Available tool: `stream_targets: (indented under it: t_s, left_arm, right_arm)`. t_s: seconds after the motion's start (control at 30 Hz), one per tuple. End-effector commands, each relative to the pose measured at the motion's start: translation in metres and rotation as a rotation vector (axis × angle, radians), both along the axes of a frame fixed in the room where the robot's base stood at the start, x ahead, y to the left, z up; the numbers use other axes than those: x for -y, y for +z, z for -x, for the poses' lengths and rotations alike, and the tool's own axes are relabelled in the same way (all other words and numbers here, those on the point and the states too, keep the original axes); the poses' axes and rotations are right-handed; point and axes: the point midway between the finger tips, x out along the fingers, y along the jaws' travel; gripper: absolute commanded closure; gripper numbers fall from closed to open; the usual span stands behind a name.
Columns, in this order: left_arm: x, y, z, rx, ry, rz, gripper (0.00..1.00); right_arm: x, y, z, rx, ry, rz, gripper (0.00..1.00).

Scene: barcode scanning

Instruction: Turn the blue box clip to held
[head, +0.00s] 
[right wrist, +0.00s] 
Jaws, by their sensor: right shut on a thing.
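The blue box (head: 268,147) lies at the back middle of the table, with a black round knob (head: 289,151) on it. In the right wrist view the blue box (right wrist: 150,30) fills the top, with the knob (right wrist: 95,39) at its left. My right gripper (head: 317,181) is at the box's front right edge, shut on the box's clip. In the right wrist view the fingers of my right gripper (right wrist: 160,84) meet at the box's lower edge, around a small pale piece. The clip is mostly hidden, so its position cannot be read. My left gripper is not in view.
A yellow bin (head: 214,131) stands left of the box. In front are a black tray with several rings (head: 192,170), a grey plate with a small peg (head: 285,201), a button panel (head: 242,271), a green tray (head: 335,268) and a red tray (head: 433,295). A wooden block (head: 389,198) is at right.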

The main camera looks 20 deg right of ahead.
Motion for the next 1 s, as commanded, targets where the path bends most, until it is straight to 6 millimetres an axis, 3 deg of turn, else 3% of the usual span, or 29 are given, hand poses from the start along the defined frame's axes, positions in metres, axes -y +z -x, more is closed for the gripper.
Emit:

————————

Task:
From the line containing "Motion for the" to the last line of the material, please quote every line exactly and only those.

Right answer:
Motion for the next 1 s, as commanded, targets where the path bends most, until it is straight to 6 millimetres an axis, 3 deg of turn, else 3% of the usual span, or 29 are given, hand poses from the start along the defined frame's axes, positions in metres, axes -y +z -x, more is closed for the gripper.
Emit:

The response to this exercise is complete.